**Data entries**
********

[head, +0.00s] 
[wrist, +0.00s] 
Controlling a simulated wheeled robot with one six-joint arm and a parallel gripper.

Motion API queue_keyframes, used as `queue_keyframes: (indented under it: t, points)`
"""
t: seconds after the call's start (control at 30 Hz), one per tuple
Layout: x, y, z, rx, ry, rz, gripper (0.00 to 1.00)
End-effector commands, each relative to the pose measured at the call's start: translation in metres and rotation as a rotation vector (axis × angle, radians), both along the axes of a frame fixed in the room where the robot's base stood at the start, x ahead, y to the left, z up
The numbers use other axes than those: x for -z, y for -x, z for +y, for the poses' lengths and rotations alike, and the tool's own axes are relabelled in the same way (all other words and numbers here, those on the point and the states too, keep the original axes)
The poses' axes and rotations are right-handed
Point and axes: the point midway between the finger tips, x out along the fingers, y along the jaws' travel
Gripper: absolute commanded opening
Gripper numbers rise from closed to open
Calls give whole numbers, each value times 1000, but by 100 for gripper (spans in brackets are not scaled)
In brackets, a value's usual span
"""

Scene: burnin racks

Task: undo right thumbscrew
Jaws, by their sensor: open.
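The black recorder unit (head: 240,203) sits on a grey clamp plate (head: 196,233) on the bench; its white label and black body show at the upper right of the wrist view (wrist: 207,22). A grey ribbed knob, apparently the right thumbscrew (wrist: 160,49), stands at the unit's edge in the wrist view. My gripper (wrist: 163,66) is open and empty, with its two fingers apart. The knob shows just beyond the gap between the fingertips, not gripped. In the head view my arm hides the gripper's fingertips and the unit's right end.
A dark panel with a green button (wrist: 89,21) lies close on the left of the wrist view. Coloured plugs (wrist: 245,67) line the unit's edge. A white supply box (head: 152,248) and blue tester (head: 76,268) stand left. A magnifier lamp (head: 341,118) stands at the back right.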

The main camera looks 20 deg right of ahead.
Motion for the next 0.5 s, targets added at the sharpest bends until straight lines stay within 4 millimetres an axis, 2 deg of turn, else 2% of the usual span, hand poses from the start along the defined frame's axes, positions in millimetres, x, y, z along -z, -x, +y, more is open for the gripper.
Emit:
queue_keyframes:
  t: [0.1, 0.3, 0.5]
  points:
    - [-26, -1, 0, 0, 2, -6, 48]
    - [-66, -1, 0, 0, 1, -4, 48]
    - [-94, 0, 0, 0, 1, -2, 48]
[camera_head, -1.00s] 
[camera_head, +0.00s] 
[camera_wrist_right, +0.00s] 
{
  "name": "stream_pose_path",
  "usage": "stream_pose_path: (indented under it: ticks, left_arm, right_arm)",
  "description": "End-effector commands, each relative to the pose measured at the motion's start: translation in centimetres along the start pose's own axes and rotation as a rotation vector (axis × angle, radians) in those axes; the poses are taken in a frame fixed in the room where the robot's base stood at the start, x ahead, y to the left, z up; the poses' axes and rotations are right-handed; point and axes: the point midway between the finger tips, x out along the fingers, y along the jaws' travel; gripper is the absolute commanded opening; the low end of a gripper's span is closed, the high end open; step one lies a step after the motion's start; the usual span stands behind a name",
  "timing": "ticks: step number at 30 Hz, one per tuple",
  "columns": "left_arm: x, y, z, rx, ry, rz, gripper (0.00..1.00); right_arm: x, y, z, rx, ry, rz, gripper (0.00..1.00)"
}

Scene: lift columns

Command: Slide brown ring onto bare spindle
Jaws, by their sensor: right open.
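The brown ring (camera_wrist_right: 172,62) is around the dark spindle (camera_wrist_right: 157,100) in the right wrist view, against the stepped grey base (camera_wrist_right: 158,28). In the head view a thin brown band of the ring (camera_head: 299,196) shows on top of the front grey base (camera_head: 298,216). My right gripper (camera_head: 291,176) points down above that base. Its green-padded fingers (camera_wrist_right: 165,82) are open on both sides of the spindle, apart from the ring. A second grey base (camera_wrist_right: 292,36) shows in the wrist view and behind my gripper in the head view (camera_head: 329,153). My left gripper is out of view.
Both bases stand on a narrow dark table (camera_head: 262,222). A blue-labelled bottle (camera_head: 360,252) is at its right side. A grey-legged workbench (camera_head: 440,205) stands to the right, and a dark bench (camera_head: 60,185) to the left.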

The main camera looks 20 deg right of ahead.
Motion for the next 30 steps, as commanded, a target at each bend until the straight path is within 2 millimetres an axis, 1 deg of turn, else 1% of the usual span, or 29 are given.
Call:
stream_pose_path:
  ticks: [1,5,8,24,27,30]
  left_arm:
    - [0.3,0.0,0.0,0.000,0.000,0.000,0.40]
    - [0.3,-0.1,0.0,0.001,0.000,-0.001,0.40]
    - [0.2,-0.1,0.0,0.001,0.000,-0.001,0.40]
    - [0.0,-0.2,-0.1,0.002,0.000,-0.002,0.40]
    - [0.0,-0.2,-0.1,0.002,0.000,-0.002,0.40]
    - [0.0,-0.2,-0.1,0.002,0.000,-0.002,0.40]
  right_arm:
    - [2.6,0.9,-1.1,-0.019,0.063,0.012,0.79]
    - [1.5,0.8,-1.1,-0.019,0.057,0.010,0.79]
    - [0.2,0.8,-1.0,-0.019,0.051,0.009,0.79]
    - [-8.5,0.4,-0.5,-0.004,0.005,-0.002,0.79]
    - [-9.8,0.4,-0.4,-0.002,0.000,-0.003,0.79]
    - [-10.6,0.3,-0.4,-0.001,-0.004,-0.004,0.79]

********

Reproduce the entries exactly, starting at their first line and stopping after the line with "Task: undo right thumbscrew".

[head, +0.00s] 
[wrist, +0.00s] 
Controlling a simulated wheeled robot with one six-joint arm and a parallel gripper.

Motion API queue_keyframes, used as `queue_keyframes: (indented under it: t, points)`
"""
t: seconds after the call's start (control at 30 Hz), one per tuple
Layout: x, y, z, rx, ry, rz, gripper (0.00 to 1.00)
End-effector commands, each relative to the pose measured at the call's start: translation in metres and rotation as a rotation vector (axis × angle, radians), both along the axes of a frame fixed in the room where the robot's base stood at the start, x ahead, y to the left, z up
The numbers use other axes than those: x for -z, y for -x, z for +y, for the poses' lengths and rotations alike, and the tool's own axes are relabelled in the same way (all other words and numbers here, those on the point and the states too, keep the original axes)
The poses' axes and rotations are right-handed
Point and axes: the point midway between the finger tips, x out along the fingers, y along the jaws' travel
Gripper: absolute commanded opening
Gripper numbers rise from closed to open
Calls give whole numbers, each value times 1000, but by 100 for gripper (spans in brackets are not scaled)
In brackets, a value's usual span
"""

Scene: burnin racks

Task: undo right thumbscrew

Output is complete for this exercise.